Maurice Chevalier plays Charles's uncle, the Duc de St. Cloud.


Tropes:

  • Alcohol Hic: Because he is French, and a terrible father, Charles lets nine-year-old Sigi drink wine. Sigi starts hiccuping.
  • Ambiguous Syntax: Grace is fuming about Charles dating all those other women while also married to her, but her father Sir Conrad takes it differently.
    Grace: When I think he was making love to all those other women at the same time!
    Sir Conrad: Surely not at the same time.
  • Bathe Her and Bring Her to Me: Charles basically instructs Grace to do this for herself. He shows up at her mansion and basically demands that she go out with him, saying "Now you may bathe, and put on something lovely."
  • Cast Full of Rich People: Grace comes from money, with her father being a knight who has a mansion in the fancy Mayfair district of London. But Charles comes from even more money, having homes all over France, including a home in Paris, another home in Paris that is so lavish it's been turned into a museum, and a vineyard, and a goddamn castle. Also, he's a marquis and will eventually be a duke.
  • Divorce Is Temporary: Grace and Charles get divorced and she even starts dating her old boyfriend Hugh again. Naturally she and Charles get back together at the end.
  • Dramatic Irony: Grace, having gone to the one family home that is now a museum, says to the Duc that "I'm going to surprise Charles" with her new knowledge of family history. Meanwhile the Duc is trying to get her out of there, as he has just spotted Charles with a woman upstairs.
  • Dramatic Sit-Down: Actually played for comedy, as Charles finds out that the ugly rug that he recoiled from is actually the family carpet that Grace has been weaving for nine years. She flips out when she sees his reaction.
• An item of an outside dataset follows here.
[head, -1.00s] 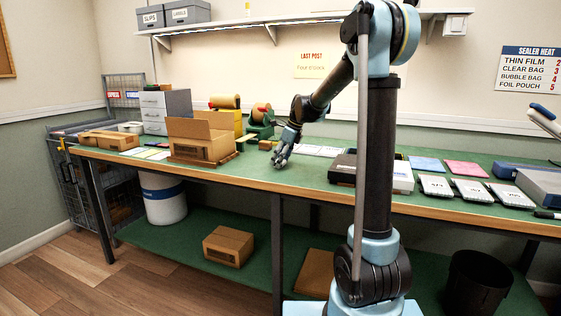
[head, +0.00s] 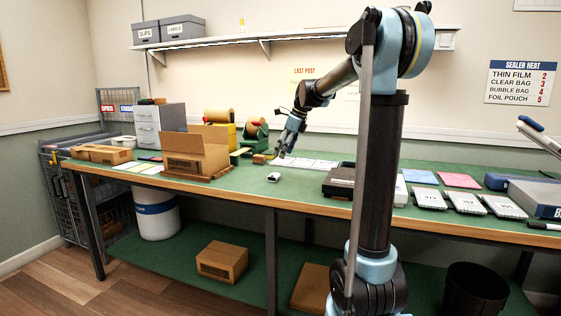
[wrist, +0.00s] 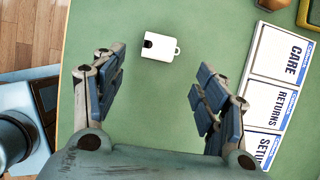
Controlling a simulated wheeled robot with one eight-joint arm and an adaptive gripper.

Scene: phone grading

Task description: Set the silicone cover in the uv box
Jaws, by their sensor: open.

  • English Rose: Deborah Kerr was pretty much the iconic English Rose for most of her career, and it's a Discussed Trope in this movie, when Charles sees Grace for the first time and immediately starts putting on the charm.
    Charles: I love English girls. They're like spring flowers, tossed in a basket.
  • A Foggy Day in London Town: It's foggy when Grace and her father and Nanny are waiting outside for Charles, and when Charles is late for his own wedding he blames it on the London fog. (In fact, he was getting orders to ship out in three days.)
  • Fourth-Date Marriage: The entire premise involves a wartime wedding after Grace and Charles knew each other only three days, only for them to be immediately separated by years.
  • I Never Got Any Letters: Charles and Grace find out at the end that Sigi was intercepting and burning the letters Charles was sending to Grace, begging for a reconciliation. Sigi likes his parents ring divorced, since each of them spoil him and buy him fancy toys.
  • "London, England" Syndrome: Naturally the credits play over a static shot of Big Ben and the Houses of Parliament. The France parts of the movie work in shots of the Arc de Triomphe and a closing shot of the Eiffel Tower.
  • Mistaken for Cheating: Grace and Charles's marriage finally ruptures when Grace, who has grudgingly accepted that Charles can keep a mistress, proceeds to catch him with a second woman in one of the family mansions. Actually the second woman is his secretary and she was taking letters. (Of course the fact that Charles definitely is cheating with Albertine subverts this trope.)
  • The Mistress: Charles has a smoking hot girlfriend, Albertine, that he keeps in a fancy house. The Duc tells Grace that she should let her husband have a mistress, because he's French. Amazingly, she eventually agrees.
  • "Pan Up to the Sky" Ending: After Grace and Charles kiss in the crowd, the camera pans up to a shot of the sky and the Eiffel Tower.
  • Romantic False Lead: Hugh is a fop and Upper-Class Twit who has the weird verbal tic of saying "Goodo!" all the time. He is no competition for handsome Charles.
  • Second-Face Smoke: An argument about all the girlfriends Charles had during his time away leads Grace to light up a Cigarette of Anxiety and blow smoke in his face.
  • Shower Scene: Some 1959 Fanservice shows Grace taking a shower with nothing but a plastic curtain between her and the camera.
  • Time-Passes Montage: A montage showing Grace weaving a family carpet that grows longer and longer, while sometimes complaining about Charles never coming home even on leave, over what turns out to be nine years.
  • Translation Convention: The Duc and his nephew Charles choose to speak French to each other while dining in a Paris restaurant, as do the French political radicals seen in a public square at the end of the movie.
  • Writers Cannot Do Math: The chronology of the plot doesn't make any sense. The opening shot of searchlights and barrage balloons and anti-aircraft fire implies 1940. When Charles meets Grace for the first time he says her fiancé Hugh is involved with some unpleasantness regarding "the Afrika Korps", which would date Charles and Grace's whirlwind romance to 1942-43. Grace is then shown to be visibly pregnant in 1944, as confirmed by the date on her quilt. Charles then doesn't get home until at least ten years after that, since there are multiple references to him being at the siege of Dien Bien Phu, which was in 1954. But there are specific references in the story to Charles and Grace being apart for only nine years.